No se trata de una situación nueva desde el punto de vista del predominio avasallante de las direcciones sobre las estructuras partidarias y, sobre todo, de la hegemonía de un líder auto considerado y reconocido por sus súbditos como imprescindible para la propia supervivencia de la institución.
¿Qué ha cambiado entonces que la realidad actual es más degradada que la anterior, aun teniendo, en sentido general, características similares? La novedad ha consistido en la naturaleza de la sustitución que se ha producido en los liderazgos superiores de las dos organizaciones políticas que han terminado siendo mayoritarias.
No hay que profundizar para percibir las grandes distancias en los liderazgos de Juan Bosch y José Francisco Peña Gómez, respecto a quienes han pretendido asumir sus antorchas. Se hace evidente que sus aspectos rechazables en términos de un liderazgo con innegables signos autoritarios y mesiánicos, no eclipsaban sus motivaciones más elevadas que las que sustentan a sus sucesores.
La situación se agrava porque ese proceso de suplantación de liderazgo se produjo preservando, e incluso enfatizando, los elementos perniciosos de la dirigencia sustituida. La urgente inyección de democracia interna y modernización que precisaban los partidos no se impulsó, supliéndola con la entronización de nuevos mesías, carentes de las virtudes de sus predecesores. Pasamos pues, a tener lo peor de los dos escenarios.

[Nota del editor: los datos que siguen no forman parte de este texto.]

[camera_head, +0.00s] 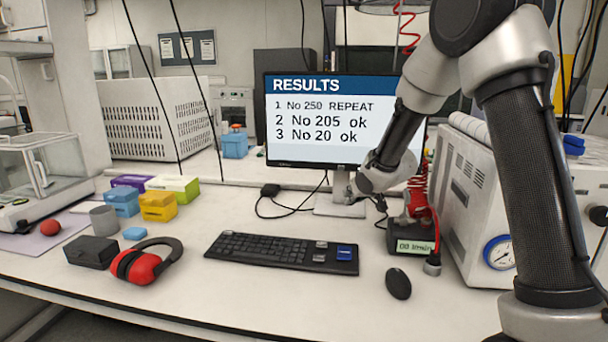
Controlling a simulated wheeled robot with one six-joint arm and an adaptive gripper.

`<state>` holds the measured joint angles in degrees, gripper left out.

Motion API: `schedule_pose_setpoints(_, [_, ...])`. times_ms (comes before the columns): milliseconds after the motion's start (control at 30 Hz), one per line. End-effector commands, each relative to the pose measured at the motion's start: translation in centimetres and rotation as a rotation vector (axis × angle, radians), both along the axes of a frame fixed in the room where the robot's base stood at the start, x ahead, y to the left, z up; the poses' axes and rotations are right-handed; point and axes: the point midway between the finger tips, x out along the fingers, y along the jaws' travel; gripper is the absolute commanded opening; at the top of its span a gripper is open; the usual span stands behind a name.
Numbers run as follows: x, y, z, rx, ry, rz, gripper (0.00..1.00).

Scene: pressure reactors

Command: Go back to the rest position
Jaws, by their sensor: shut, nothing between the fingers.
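My arm comes in from the right, and its forearm passes in front of the right side of the monitor (310,150). My wrist is above the bench between the monitor's stand and a small flow meter (411,247). I cannot make out my gripper's fingers; they seem hidden behind my wrist. No object shows as held.
A keyboard (283,252) and a mouse (398,284) lie on the white bench (190,290). A white instrument with a gauge (499,252) stands right. Red ear defenders (144,265), a grey cup (104,219) and several coloured boxes (158,206) stand left.

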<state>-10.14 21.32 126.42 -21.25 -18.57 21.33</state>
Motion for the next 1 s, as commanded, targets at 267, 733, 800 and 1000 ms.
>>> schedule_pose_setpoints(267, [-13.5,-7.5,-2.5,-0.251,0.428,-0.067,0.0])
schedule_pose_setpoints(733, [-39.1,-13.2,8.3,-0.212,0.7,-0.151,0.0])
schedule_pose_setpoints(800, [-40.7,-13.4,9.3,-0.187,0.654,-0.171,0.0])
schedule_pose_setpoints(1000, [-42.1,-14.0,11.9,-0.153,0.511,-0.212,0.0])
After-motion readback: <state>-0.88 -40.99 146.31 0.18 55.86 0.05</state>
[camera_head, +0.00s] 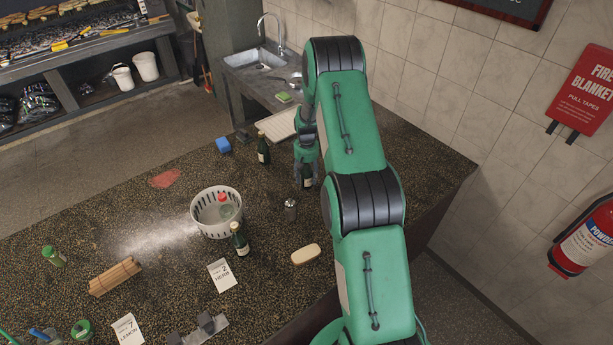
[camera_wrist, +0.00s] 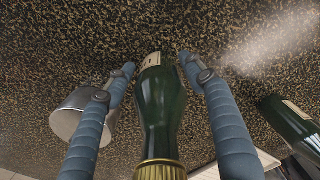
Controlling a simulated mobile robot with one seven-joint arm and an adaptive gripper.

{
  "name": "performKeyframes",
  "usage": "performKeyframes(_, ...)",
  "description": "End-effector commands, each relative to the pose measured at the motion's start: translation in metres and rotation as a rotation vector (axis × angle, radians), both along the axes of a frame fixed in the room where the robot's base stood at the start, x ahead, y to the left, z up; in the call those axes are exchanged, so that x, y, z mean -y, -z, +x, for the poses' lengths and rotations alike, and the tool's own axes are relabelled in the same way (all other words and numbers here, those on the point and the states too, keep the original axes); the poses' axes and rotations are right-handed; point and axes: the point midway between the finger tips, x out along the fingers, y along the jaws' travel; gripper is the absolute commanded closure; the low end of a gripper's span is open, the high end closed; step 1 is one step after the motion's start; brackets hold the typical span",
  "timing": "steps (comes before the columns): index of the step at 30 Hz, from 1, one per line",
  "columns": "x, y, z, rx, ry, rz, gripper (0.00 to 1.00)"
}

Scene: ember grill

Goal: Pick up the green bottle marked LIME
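A dark green bottle stands between the fingers of my gripper (camera_wrist: 158,62) in the wrist view, its gold-capped neck (camera_wrist: 160,170) towards the camera and its green body (camera_wrist: 165,105) below. A narrow gap shows between the bottle and each finger, so the gripper looks open around it. In the head view this bottle (camera_head: 307,176) shows partly under my gripper (camera_head: 306,168) on the counter. Its label is seen only at an edge, so I cannot read LIME on it. Similar dark bottles stand behind (camera_head: 263,149) and nearer (camera_head: 239,240); their labels are unreadable too.
A small metal container (camera_head: 291,209) stands close by and also shows left of the fingers (camera_wrist: 75,115). Another bottle (camera_wrist: 287,120) is at the right in the wrist view. A white basket (camera_head: 205,231), sponge-like block (camera_head: 306,254) and cards (camera_head: 222,275) lie on the counter.

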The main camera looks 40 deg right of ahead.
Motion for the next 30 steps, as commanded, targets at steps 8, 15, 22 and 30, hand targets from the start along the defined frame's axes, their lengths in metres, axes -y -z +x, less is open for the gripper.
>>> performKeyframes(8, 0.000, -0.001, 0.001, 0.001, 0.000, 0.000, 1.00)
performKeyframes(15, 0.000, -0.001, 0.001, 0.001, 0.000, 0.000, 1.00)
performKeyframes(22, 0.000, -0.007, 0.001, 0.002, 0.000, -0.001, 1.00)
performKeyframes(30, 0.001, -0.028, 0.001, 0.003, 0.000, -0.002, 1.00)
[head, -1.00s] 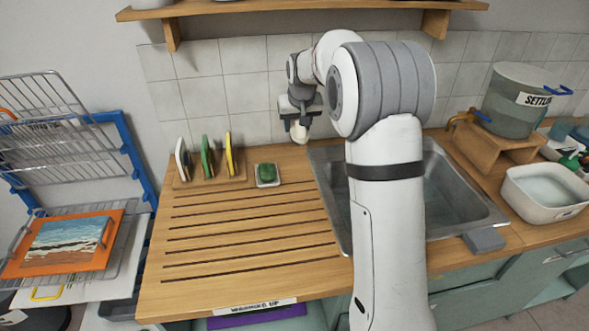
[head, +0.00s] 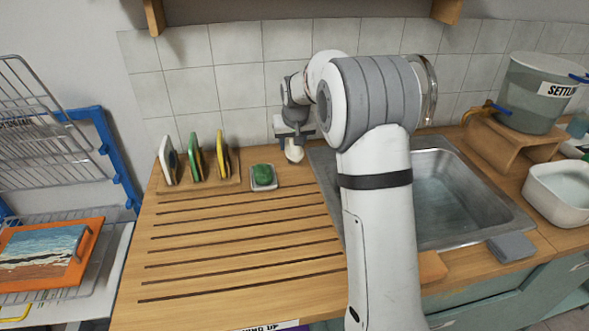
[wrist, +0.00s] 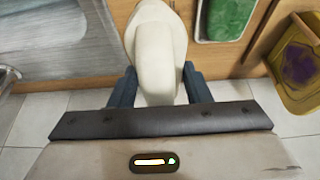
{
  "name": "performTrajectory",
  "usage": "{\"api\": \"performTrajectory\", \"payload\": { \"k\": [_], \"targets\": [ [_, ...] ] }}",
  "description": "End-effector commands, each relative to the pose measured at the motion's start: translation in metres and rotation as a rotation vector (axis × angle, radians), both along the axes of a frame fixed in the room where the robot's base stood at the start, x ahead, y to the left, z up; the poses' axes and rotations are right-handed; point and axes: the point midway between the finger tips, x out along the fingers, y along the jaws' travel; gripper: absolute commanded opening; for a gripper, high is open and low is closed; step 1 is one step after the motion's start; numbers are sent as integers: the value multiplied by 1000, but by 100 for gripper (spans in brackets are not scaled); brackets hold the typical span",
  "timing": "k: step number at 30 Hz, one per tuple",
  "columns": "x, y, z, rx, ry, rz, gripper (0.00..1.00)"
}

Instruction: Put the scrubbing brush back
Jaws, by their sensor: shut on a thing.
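My gripper (head: 294,138) is shut on the scrubbing brush, a cream, rounded piece (head: 294,154) that hangs below the fingers in the head view. It is behind the counter's slatted part, between the soap dish and the sink, close to the tiled wall. In the wrist view the cream body (wrist: 157,50) sits between the two dark fingers (wrist: 157,88). Its bristles cannot be made out. I cannot tell whether its lower end touches the counter.
A white dish with a green block (head: 263,176) lies left of the gripper. Farther left, a wooden rack (head: 200,187) holds white, green and yellow pieces upright. The steel sink (head: 480,215) is at right, partly behind my arm. The slatted wood in front is clear.

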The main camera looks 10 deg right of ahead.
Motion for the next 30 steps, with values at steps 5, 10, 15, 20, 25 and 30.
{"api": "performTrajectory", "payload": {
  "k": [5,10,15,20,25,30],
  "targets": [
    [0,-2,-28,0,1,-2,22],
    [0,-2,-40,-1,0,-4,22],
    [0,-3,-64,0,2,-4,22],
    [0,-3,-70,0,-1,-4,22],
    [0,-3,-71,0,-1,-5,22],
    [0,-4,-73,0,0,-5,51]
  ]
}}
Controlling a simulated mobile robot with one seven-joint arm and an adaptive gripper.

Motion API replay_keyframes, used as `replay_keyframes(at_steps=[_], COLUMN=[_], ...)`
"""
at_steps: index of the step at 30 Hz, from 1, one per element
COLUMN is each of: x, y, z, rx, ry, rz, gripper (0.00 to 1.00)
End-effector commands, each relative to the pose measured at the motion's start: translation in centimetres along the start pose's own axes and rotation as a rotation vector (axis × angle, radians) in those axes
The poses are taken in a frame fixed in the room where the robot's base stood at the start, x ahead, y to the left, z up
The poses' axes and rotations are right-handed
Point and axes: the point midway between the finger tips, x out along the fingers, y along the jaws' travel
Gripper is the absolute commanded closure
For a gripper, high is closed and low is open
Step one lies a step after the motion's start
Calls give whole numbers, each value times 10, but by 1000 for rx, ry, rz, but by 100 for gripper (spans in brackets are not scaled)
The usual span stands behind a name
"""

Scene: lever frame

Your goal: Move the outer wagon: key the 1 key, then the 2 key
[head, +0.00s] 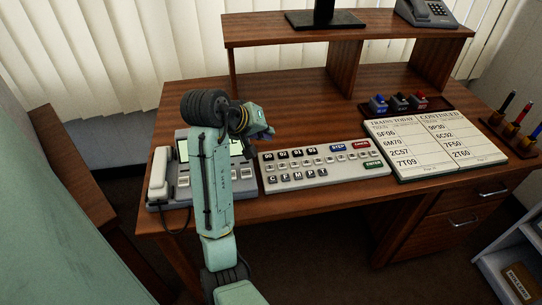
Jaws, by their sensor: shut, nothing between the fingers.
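The key panel (325,182) lies flat on the desk, right of the telephone. It has black keys along the back left, a row of small pale keys across the middle, dark keys at the front left, and blue, red and green keys toward the right. The labels on the pale keys are too small to read, so I cannot tell which are 1 and 2. My gripper (270,132) is shut and empty, raised near the panel's back left corner. It appears apart from the keys. No wagon is in view.
A desk phone with a handset (160,172) stands left, partly hidden by my arm. An open train list (432,150) lies right of the panel. Behind it are blue, black and red levers or knobs (399,101). A raised shelf (270,30) spans the back.

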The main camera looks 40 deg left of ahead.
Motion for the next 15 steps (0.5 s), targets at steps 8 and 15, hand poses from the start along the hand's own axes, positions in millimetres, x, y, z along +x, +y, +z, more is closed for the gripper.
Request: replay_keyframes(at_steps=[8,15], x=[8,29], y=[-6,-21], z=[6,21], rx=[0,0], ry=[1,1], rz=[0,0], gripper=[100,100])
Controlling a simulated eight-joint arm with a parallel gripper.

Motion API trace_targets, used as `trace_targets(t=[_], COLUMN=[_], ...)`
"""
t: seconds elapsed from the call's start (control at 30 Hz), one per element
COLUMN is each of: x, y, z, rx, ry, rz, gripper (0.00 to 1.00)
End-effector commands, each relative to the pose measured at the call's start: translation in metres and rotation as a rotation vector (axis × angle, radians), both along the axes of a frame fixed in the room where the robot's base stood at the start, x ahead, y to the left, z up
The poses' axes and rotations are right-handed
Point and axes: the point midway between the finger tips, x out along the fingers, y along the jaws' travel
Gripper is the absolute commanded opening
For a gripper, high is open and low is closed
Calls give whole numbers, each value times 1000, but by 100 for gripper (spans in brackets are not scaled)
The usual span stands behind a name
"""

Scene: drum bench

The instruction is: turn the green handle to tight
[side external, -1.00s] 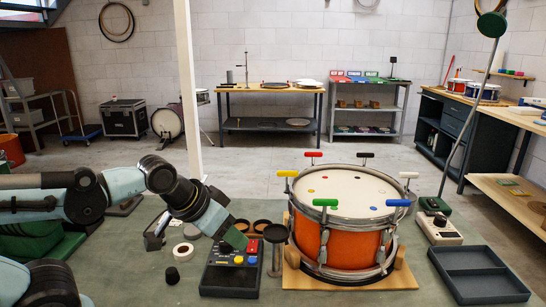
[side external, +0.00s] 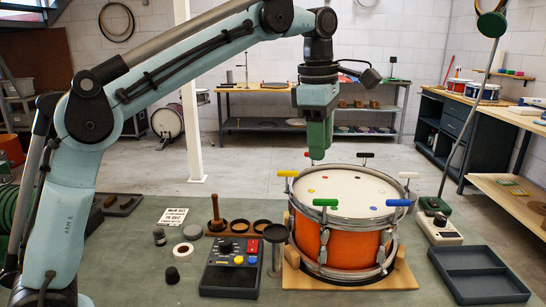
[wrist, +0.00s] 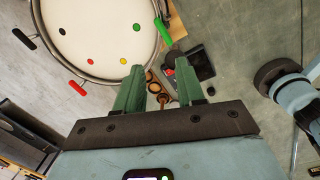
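The green handle (side external: 325,202) is a T-shaped key on the near rim of the orange drum (side external: 312,240); it also shows in the wrist view at the right edge of the drum (wrist: 166,33). My gripper (side external: 317,157) points down above the far left part of the drum, clear of it and of the green handle. In the wrist view my gripper (wrist: 158,65) has its two green fingers apart with nothing between them.
Yellow (side external: 288,173), black (side external: 366,155), white (side external: 408,175) and blue (side external: 398,203) handles ring the rim. A control box (side external: 230,265) and a small stand (side external: 275,250) are left of the drum. A grey tray (side external: 478,272) lies to the right.

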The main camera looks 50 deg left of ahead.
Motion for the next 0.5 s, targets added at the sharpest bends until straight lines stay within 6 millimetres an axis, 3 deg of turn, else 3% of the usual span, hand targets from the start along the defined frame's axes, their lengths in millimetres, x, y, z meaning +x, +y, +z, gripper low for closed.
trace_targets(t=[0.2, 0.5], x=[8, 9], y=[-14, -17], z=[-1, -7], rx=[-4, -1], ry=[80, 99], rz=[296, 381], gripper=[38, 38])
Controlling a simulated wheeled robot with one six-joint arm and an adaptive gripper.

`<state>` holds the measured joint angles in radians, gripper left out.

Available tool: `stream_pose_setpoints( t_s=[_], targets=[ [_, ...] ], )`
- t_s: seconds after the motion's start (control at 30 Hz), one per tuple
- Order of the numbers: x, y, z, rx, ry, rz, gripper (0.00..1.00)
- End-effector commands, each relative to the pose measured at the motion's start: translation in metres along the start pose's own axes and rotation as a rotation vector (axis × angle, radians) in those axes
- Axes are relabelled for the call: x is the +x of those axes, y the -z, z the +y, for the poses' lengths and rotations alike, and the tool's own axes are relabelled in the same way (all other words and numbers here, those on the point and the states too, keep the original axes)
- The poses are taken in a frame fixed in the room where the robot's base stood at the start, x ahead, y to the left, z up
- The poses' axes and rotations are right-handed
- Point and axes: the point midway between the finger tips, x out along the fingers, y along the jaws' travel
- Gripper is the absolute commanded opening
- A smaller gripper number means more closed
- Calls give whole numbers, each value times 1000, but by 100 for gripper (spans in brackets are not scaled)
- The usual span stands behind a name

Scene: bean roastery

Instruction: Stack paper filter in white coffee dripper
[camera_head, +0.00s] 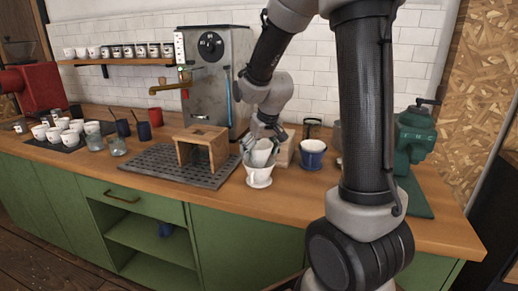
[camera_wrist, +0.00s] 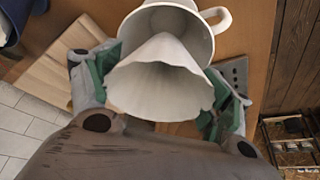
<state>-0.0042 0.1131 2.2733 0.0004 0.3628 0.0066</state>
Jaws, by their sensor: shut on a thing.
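The white paper filter (camera_wrist: 160,88) is a fluted cone in the wrist view, held between the green-padded fingers of my gripper (camera_wrist: 162,88). Its wide open end faces the camera. The white coffee dripper (camera_wrist: 212,42) with its handle lies just beyond the filter, and the filter's narrow end overlaps its opening. In the head view the dripper (camera_head: 259,177) stands upright near the counter's front edge. My gripper (camera_head: 263,148) is right above it with the filter (camera_head: 261,155) tilted at the rim. I cannot tell how far the filter reaches inside.
A blue cup (camera_head: 313,156) stands right of the dripper, with a wooden box (camera_head: 284,150) behind. A wooden stand (camera_head: 204,148) sits on a dark grid tray (camera_head: 160,170) to the left. A green grinder (camera_head: 415,135) is at right. The counter's front strip is clear.

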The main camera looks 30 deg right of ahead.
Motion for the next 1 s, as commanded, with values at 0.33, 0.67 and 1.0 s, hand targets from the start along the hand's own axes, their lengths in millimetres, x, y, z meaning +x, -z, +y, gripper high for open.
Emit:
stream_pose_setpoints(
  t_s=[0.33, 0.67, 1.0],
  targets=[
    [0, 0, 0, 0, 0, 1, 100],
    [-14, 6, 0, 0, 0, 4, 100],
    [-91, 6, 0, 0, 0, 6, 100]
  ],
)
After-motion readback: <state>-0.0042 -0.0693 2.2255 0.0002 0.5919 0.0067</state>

Esa nefasta combinación, resulta posible ante bases sociales con elevados niveles de fragilidad y carencias, proclives, en consecuencia, al envilecimiento y la alienación por un sistema partidario inescrupuloso y corrompido, para el cual, es primordial la preservación de esa circunstancia miserable, por ser la que explica su existencia.
Lo más grave es la dificultad para revertir esa tragedia ante reglas de competencia inequitativas, que obstaculizan adrede el surgimiento de alternativas que pudieren finiquitar tan desafortunada realidad.